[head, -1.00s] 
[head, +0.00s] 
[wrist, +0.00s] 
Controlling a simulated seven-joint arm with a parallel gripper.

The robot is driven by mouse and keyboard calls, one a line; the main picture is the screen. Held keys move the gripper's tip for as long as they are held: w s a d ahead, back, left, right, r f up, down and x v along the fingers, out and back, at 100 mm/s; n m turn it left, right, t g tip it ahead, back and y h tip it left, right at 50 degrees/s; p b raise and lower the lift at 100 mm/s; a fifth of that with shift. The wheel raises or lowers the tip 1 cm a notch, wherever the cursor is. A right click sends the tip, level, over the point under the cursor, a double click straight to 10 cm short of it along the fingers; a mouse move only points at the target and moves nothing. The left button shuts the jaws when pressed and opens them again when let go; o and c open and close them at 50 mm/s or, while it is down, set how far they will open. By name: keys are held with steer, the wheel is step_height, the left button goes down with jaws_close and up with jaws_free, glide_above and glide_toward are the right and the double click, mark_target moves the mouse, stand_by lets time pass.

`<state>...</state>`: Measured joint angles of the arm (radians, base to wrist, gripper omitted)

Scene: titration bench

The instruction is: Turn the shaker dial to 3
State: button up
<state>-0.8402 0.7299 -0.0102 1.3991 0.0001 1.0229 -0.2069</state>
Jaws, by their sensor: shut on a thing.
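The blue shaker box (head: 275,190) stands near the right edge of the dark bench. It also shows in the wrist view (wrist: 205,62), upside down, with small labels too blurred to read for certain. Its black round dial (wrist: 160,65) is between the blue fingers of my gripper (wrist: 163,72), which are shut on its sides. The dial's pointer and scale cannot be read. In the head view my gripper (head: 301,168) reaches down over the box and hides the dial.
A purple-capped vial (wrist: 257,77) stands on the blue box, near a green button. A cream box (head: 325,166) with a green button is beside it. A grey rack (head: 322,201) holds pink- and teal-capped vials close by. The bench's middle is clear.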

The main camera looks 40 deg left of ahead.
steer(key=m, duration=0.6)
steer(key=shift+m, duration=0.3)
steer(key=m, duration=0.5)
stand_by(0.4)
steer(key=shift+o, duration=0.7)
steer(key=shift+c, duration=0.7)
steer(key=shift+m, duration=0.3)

What is expected >> The whole listing above needs to be written out again exactly.

Answer below >>
[head, -1.00s] 
[head, +0.00s] 
[wrist, +0.00s] 
Controlling a simulated seven-joint arm with a parallel gripper.

The robot is driven by mouse and keyboard calls, one a line; the main picture is the screen. Held keys move the gripper's tip for as long as they are held: w s a d ahead, back, left, right, r f up, down and x v along the fingers, out and back, at 100 mm/s; n m turn it left, right, t g tip it ahead, back and y h tip it left, right at 50 degrees/s; p b raise and lower the lift at 100 mm/s; a fifth of that with shift. The wheel raises or lowers the tip 1 cm a notch, wherever the cursor is. A right click sends the tip, level, over the point under the cursor, a double click straight to 10 cm short of it along the fingers; a mouse move only points at the target and moves nothing. The left button shuts the jaws when pressed and opens them again when let go; o and c open and close them at 50 mm/s or, while it is down, set how far they will open. By name: keys are held with steer, the wheel is step_height, the left button goes down with jaws_close and up with jaws_free, glide_above and glide_toward are the right and the double click, mark_target moves the mouse, stand_by lets time pass.

`<state>...</state>`: Measured joint angles of the arm (radians, base to wrist, gripper omitted)

Scene: titration bench

The instruction is: Turn the shaker dial to 3
State: button up
<state>-0.8402 0.7299 -0.0102 1.3991 0.0001 1.0229 -0.2069</state>
Jaws, by their sensor: shut on a thing.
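The blue shaker box (head: 275,190) stands near the right edge of the dark bench. It also shows in the wrist view (wrist: 205,62), upside down, with small labels too blurred to read for certain. Its black round dial (wrist: 160,65) is between the blue fingers of my gripper (wrist: 163,72), which are shut on its sides. The dial's pointer and scale cannot be read. In the head view my gripper (head: 301,168) reaches down over the box and hides the dial.
A purple-capped vial (wrist: 257,77) stands on the blue box, near a green button. A cream box (head: 325,166) with a green button is beside it. A grey rack (head: 322,201) holds pink- and teal-capped vials close by. The bench's middle is clear.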

The main camera looks 40 deg left of ahead.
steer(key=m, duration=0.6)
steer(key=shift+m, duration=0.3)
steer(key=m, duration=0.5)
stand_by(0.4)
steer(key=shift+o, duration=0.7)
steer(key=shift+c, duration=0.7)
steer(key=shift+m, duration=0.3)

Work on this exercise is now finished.